DEBT SETTLEMENT AGREEMENT

 

This DEBT SETTLEMENT AGREEMENT (this “Agreement”) is made and entered into as of December 30, 2025, by and between:

 

Kala Bio, Inc. (the “Company”) and Delaware IR LLC, with a principal place of business at 8, The Green STE A, Dover, Delaware 19901 (the “Creditor”);

 

WHEREAS the Creditor is a creditor of the Company that is currently owed $600,000.00 (the “Debt”) for invoices, disbursements, and applicable taxes;

 

AND WHEREAS the Company has agreed to issue to the Creditor and the Creditor has agreed to accept 1,100,000 common stock of the Company, par value $0.001 per share (“Debt Settlement Shares”);

 

NOW THEREFORE, in consideration of the mutual covenants and promises contained herein, and for valuable consideration, the receipt and sufficiency of which are hereby mutually acknowledged, the parties to this Agreement (collectively “parties” and individually a “party”) agree as follows:

 

1. The Company agrees to issue to the Creditor, and the Creditor agrees to accept, the Debt Settlement Shares as complete payment and settlement of the Debt, provided that upon selling the Debt Settlement Shares, the Creditor has received net proceeds from the sale of the Debt Settlement Shares (“Net Proceeds”) equal to the Debt. The Company and the Creditor agree that for any losses that the Creditor may suffer, if any, calculated as the Debt minus the Net Proceeds, shall be added to the Debt on a dollar- for-dollar basis by the amount of the loss.

 

2. The parties acknowledge and confirm the Debt Settlement Shares are being issued pursuant to the prospectus exemption.

 

3. This Agreement may be executed either by original, electronic or facsimile signature and may be executed by the parties in one or more counterparts, each of which when so executed and delivered shall be an original and such counterparts shall together constitute one and the same instrument.

 

4. This Agreement shall in all respects be interpreted, enforced and governed under the laws of the State of New York, without regard to the principles of conflicts of law thereof.

 

5. This Agreement shall enure to the benefit of and shall be binding upon the undersigned and their respective successors and permitted assigns.

 

6. This Agreement memorializes and constitutes the entire agreement and understanding among the parties regarding the subject matter hereof, and supersedes all prior negotiations, proposed agreements and agreements, whether written or unwritten.

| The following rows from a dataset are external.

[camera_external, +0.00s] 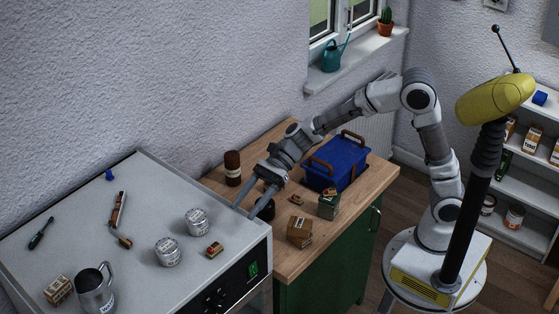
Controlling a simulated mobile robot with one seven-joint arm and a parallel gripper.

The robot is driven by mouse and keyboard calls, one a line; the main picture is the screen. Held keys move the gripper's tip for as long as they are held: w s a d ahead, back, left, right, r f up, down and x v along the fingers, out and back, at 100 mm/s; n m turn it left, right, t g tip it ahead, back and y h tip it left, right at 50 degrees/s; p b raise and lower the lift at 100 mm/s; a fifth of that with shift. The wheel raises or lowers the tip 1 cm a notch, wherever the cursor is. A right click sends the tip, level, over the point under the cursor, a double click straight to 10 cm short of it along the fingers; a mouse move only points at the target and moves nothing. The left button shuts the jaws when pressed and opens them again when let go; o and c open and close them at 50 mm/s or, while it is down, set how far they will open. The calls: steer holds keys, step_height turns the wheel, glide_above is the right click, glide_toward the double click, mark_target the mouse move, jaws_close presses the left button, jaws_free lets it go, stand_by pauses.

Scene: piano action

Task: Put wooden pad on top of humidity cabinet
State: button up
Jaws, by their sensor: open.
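My gripper (245,210) is open, pointing down-left by the cabinet's back right edge, with no object visible between the fingers.
White cans (168,252), a metal jug (95,290), a small box (58,289) and a screwdriver (41,233) stand or lie on the cabinet. The bench holds a blue toolbox (336,164), a brown jar (232,168), a green box (328,206) and a cardboard box (299,231).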

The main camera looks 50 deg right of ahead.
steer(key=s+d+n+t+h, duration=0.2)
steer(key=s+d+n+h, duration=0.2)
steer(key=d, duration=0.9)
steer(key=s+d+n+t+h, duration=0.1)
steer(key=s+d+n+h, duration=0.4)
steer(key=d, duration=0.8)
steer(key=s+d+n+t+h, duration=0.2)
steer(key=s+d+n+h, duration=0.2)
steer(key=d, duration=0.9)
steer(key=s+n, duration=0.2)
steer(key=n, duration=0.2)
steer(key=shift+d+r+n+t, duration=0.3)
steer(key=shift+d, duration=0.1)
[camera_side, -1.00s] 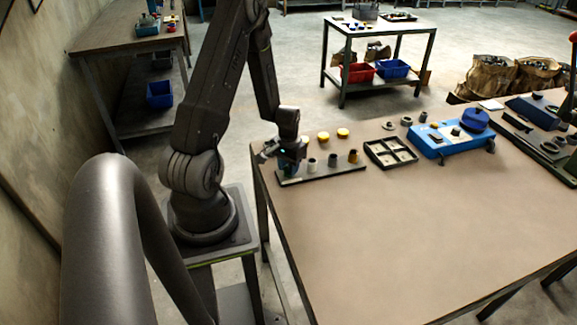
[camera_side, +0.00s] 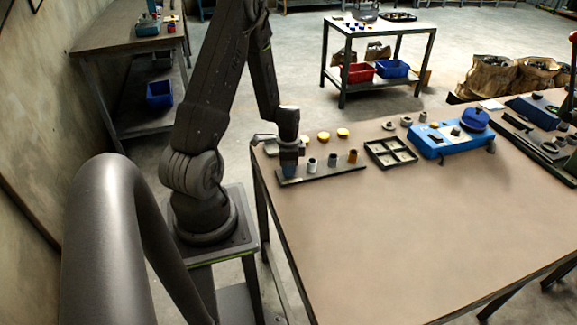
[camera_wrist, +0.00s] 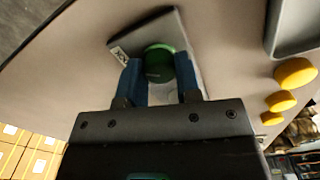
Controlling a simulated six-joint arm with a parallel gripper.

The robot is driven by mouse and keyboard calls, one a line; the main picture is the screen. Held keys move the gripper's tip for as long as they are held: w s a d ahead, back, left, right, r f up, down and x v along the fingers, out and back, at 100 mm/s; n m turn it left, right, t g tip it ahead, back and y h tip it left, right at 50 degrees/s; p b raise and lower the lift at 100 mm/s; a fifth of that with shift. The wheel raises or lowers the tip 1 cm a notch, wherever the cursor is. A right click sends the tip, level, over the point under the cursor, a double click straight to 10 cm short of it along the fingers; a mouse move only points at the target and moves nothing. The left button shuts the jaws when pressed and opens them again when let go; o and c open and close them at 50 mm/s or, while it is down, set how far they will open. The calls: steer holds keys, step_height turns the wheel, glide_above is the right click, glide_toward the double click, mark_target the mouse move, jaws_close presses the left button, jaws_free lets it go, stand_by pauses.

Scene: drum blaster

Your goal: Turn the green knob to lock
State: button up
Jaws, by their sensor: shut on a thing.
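The green knob (camera_wrist: 160,62) shows in the wrist view as a round green top on a grey plate with a small marked label (camera_wrist: 118,54). My gripper (camera_wrist: 159,70) has its two blue fingers on either side of the knob and is shut on it. In the side view my gripper (camera_side: 289,170) points down at the left end of a dark strip (camera_side: 325,175) on the table. There the knob is hidden by my gripper. The knob's marking is too blurred to read its angle.
Several small posts, such as a grey one (camera_side: 312,165) and a brown one (camera_side: 352,157), stand on the strip right of my gripper. Yellow caps (camera_side: 342,132) lie behind. A black divided tray (camera_side: 390,152) and a blue device (camera_side: 450,138) are farther right. The table's front is clear.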

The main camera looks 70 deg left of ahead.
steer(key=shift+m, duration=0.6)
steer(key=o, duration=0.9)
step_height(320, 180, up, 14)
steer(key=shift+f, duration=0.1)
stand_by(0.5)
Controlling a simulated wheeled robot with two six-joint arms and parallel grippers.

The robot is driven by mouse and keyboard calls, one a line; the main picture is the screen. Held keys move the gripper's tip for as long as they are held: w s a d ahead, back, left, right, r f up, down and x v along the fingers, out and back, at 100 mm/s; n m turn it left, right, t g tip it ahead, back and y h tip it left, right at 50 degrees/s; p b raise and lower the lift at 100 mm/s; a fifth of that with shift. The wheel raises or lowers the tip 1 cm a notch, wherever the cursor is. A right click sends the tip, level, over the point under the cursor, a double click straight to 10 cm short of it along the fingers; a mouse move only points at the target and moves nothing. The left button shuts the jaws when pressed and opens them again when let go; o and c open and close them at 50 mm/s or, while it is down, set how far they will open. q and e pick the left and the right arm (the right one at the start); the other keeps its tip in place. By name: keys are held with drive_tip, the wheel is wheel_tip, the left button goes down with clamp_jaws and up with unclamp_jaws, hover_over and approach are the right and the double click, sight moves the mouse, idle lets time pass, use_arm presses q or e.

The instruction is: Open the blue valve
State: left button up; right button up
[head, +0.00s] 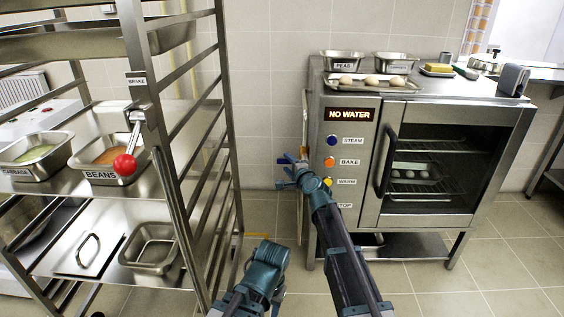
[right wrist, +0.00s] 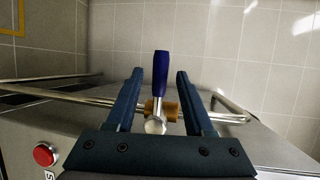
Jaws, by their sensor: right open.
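The blue valve shows in the right wrist view as a blue lever handle (right wrist: 161,75) on a brass body (right wrist: 160,109), set in a metal pipe (right wrist: 75,97) beside the oven (head: 349,160). The handle points up in that picture, away from the pipe. My right gripper (right wrist: 160,78) is open, with one finger on each side of the handle and a visible gap to both. In the head view my right gripper (head: 290,168) is at the oven's left side and largely covers the valve. My left arm shows low in the head view, but I see no left gripper fingers.
The oven's lit display (head: 350,114) reads NO WATER. Below it are several coloured buttons; a red button (right wrist: 45,155) shows in the right wrist view. A steel rack (head: 215,140) with pans and a red-knobbed brake lever (head: 125,164) stands left. Floor shows between rack and oven.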

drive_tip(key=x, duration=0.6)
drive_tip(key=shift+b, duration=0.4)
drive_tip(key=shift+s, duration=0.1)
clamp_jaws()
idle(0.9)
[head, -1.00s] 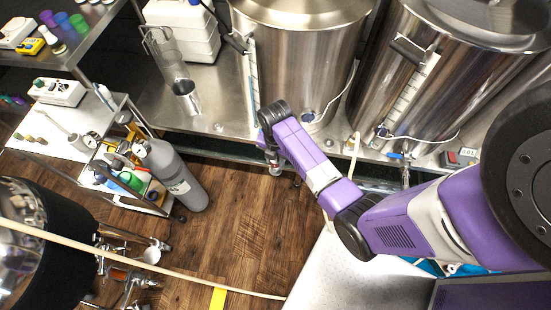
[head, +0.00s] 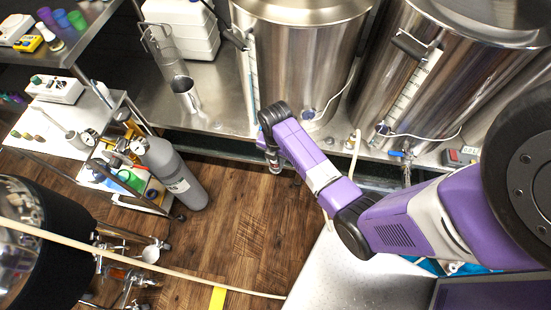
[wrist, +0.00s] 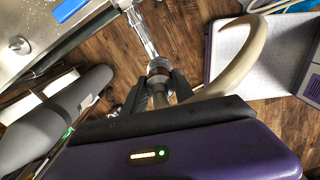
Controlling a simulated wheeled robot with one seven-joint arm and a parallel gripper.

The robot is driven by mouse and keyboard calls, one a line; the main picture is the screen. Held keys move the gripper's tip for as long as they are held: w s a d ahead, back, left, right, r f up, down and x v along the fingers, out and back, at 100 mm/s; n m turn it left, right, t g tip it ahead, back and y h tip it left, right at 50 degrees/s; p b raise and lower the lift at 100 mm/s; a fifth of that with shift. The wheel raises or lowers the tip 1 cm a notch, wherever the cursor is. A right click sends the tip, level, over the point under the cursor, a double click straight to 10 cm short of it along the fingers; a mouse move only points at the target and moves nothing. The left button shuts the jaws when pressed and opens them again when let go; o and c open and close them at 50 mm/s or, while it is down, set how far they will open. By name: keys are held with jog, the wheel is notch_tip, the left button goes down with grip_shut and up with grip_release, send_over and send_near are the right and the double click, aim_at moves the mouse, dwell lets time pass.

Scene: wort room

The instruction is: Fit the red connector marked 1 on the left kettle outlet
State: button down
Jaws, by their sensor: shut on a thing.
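The left kettle (head: 292,70) is a tall steel vessel on the bench. My gripper (head: 273,163) hangs at the bench's front edge below it, small in the head view. In the wrist view my gripper (wrist: 158,88) is shut on the red connector (wrist: 158,69), which shows as a dark reddish band between the fingertips. A pale hose (wrist: 240,65) curves away to the right from behind it. A shiny metal outlet tube (wrist: 143,36) lies in line with the connector, its end close against it. I cannot tell whether they touch or are seated. The mark 1 is not readable.
The right kettle (head: 425,75) stands beside the left one, with a blue-handled valve (head: 399,153) at its front. A grey gas bottle (head: 172,175) and a loaded cart (head: 120,190) stand to the left. Wooden floor (head: 235,225) below my gripper is clear.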

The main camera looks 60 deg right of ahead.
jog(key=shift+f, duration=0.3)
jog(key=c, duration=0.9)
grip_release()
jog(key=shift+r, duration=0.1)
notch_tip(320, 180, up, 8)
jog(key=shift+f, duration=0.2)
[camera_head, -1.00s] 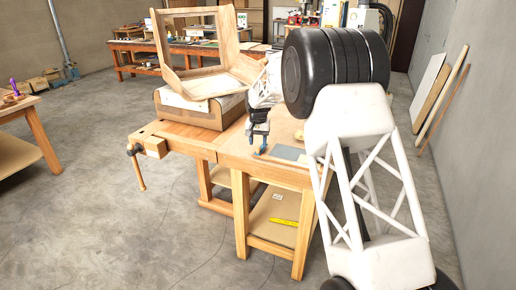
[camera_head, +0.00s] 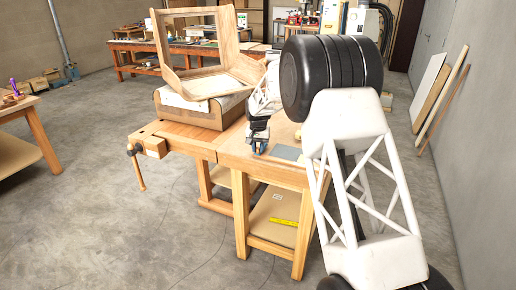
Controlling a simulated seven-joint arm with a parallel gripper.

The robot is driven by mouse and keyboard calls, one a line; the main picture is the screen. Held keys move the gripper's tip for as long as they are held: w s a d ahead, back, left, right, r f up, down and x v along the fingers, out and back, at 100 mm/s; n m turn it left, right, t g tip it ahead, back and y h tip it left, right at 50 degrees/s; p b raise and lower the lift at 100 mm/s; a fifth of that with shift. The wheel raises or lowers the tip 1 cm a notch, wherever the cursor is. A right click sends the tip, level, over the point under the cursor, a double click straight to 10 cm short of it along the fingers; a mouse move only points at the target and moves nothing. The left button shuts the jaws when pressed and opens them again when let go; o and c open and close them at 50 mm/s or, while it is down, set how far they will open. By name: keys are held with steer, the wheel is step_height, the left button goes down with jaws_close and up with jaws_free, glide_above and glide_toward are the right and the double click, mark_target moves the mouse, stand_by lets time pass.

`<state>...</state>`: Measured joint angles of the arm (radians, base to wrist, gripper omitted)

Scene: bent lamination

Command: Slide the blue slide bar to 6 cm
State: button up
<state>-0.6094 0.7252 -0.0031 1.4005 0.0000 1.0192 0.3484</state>
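A small blue piece (camera_head: 260,147), which looks like the blue slide bar, shows near the front edge of the wooden workbench (camera_head: 236,152). My gripper (camera_head: 258,139) is dark and small, right above the blue piece and overlapping it in the picture. I cannot tell whether they touch. The fingers are too small to show whether they are open or shut. No scale or centimetre marks can be read.
A flat grey plate (camera_head: 287,153) lies on the bench just right of my gripper. A wooden frame (camera_head: 212,84) rests on a box (camera_head: 200,112) to the left. A vise (camera_head: 140,160) sticks out at the bench's left end. My arm hides the bench's right side.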

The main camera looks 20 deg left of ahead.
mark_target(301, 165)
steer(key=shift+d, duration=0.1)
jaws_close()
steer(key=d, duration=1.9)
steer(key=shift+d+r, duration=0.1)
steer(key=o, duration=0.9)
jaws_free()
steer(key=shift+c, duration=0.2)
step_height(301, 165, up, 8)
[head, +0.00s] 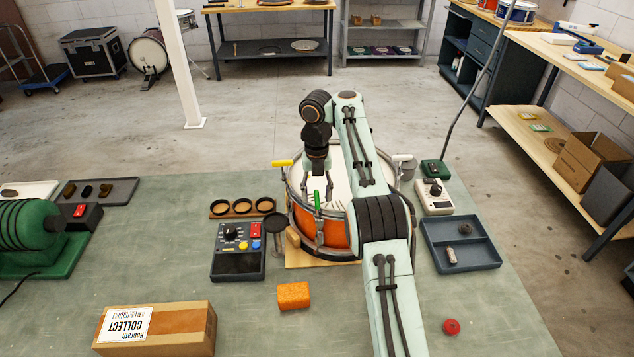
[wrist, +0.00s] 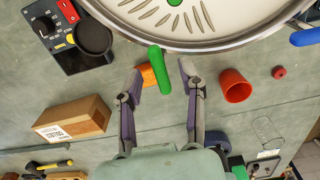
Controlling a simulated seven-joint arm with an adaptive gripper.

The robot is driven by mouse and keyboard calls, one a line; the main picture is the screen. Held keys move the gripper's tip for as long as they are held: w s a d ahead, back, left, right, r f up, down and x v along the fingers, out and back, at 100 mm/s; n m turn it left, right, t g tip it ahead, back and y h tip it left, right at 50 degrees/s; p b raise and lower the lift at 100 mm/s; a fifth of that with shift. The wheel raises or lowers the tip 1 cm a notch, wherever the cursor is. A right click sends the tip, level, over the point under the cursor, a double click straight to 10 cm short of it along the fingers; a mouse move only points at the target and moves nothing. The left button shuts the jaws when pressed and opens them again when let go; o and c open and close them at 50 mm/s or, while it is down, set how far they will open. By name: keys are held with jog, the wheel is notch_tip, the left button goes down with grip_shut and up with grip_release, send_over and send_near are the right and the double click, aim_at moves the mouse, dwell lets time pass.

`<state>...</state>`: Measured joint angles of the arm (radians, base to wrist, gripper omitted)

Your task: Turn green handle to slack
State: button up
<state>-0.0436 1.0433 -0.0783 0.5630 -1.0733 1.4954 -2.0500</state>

The parties acknowledge that no other party, nor any agent or attorney of any other party, has made any promises, representations, or warranties whatsoever, expressly or impliedly, which are not expressly contained in this Agreement, and the parties further acknowledge that they have not executed this Agreement in reliance upon any collateral promise, representation, warranty, or in reliance upon any belief as to any fact or matter not expressly recited in this Agreement.

 

 

[Signature page follows]

 

 

 

 

IN WITNESS WHEREOF, the parties hereto enter into this Agreement as of the date first above written.

 

KALA BIO, INC.   DELAWARE IR LLC
         
By: /s/ David Lazar   By: /s/ Menachem Wagner
Name: David Lazar   Name: Menachem Wagner
Title: Chairman and CEO   Title: Manager
         
I have authority to bind the corporation.   I have authority to bind the corporation.